Particular trees were considered to be the property of certain Aboriginal families, but everyone was invited to share the delicious nuts, which are not unlike chestnuts when roasted in the fire.
Although found only in Queensland, Bunya Pines have been planted in the southern Australian states, and the nuts may sometimes be bought in Sydney markets. They can be boiled or roasted.
- Dendrobium speciosum (Rock or King Orchid). [New South Wales, Queensland] The swollen stems were beaten to break up the fibre and then cooked on hot stones.
- Doryanthes excelsa (Gymea Lily). [New South Wales] The flowering stems grow up to 4 meters [13 feet] high, but were cut when young, about 0.5 meters [20 inches] long and thicker than a man's arm, and roasted. The roots were also roasted and made into a sort of cake.
- Macrozamia spp. (Burrawangs). [New South Wales, The Northern Territory, Queensland, Western Australia] The seeds of these and other cycads are borne in a large cone and have an orange outer coat. [Note: A cycad is a palmlike, cone-bearing evergreen tree native to warm regions.] They are poisonous, but the Aborigines knew how to treat them to remove the poison, and so take advantage of the large amount of food provided by a single plant. One of the ways was to cook the seed, break it up, and then soak it for up to three weeks in running water. In Western Australia, only the outer red part was eaten, after treatment by washing and burying.

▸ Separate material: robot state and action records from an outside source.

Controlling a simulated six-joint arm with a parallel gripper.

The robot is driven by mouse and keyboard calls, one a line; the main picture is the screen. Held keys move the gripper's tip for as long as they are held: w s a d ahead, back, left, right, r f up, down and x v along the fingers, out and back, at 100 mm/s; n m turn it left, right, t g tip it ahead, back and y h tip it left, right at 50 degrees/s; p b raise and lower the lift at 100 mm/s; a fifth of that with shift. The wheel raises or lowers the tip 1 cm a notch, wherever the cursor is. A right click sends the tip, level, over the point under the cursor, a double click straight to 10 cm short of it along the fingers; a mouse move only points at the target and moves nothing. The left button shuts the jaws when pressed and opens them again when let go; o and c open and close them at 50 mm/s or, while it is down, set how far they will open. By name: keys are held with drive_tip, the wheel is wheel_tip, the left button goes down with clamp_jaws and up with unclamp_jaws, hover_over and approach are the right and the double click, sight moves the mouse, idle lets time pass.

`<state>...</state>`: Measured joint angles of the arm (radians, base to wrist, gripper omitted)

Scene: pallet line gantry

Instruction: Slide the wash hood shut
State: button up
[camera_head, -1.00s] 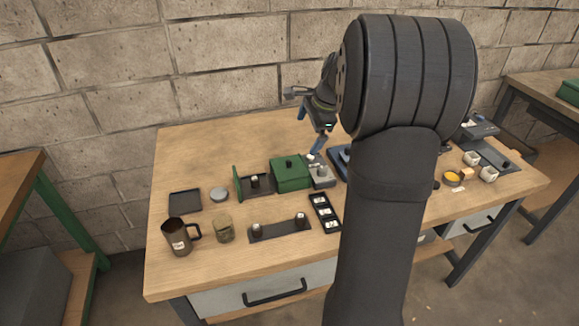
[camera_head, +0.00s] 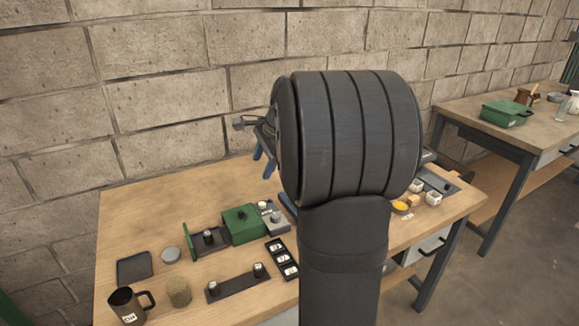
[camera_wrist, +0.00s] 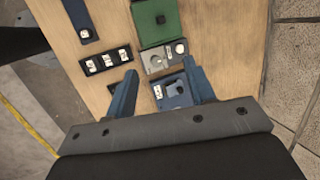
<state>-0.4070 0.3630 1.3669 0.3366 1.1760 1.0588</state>
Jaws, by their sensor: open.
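The wash hood looks to be the green box (camera_head: 243,223) with a dark knob on top. It sits at the right end of a dark base (camera_head: 221,242), with a small dark piece standing uncovered on the base. A green end plate (camera_head: 189,241) stands at the base's left end. In the wrist view the green box (camera_wrist: 166,27) is at the top, beyond my fingertips. My gripper (camera_wrist: 160,76) is open, with nothing between its blue fingers. In the head view its blue fingers (camera_head: 263,163) show above and behind the box; my arm hides the rest.
A grey panel with a round knob (camera_head: 276,217) adjoins the box's right side. A blue block (camera_wrist: 175,92) lies between my fingers in the wrist view, below them. A black tray of white pieces (camera_head: 282,259) and a dark strip (camera_head: 237,287) lie in front. A mug (camera_head: 127,306) stands front left.

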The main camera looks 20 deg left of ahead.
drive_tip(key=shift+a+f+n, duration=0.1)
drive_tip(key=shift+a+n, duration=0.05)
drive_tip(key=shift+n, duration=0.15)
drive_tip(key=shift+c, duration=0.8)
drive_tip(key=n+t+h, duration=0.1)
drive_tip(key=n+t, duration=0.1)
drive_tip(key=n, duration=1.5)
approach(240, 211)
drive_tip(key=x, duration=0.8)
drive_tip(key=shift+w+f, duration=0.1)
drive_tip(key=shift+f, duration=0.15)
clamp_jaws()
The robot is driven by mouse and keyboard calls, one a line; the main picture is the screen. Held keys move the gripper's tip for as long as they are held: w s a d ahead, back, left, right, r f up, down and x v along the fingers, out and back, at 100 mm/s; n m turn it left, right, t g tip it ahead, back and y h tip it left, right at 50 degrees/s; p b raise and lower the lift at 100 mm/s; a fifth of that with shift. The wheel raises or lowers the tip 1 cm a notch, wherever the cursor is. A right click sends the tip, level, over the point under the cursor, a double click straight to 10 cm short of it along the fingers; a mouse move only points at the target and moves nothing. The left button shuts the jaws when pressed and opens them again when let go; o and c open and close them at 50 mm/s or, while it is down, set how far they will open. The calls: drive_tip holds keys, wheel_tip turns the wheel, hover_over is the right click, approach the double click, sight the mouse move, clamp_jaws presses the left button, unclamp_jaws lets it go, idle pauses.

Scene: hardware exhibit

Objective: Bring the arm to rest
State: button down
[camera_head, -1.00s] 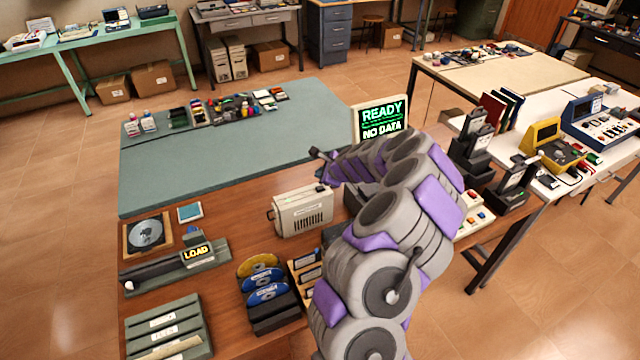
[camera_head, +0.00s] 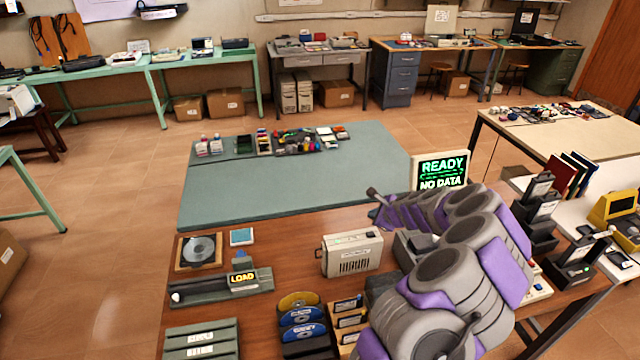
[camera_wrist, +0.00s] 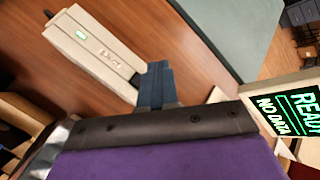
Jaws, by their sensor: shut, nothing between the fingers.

- Microseris lanceolata (Murnong or Yam-daisy). [New South Wales, South Australia, Tasmania, Victoria, Western Australia] This small perennial plant was the favourite food of the Aborigines of central and western Victoria, and was also eaten in South Australia and New South Wales. It has a radish-shaped tuber, which is renewed each year. In the spring the plant forms a yellow flower-head like a dandelion, and in the summer the leaves die off and the tuber becomes dormant. The tubers were cooked in baskets in an earth oven, producing a dark sweet juice which was much liked. Once a common plant, Murnong became scarce due to grazing by sheep.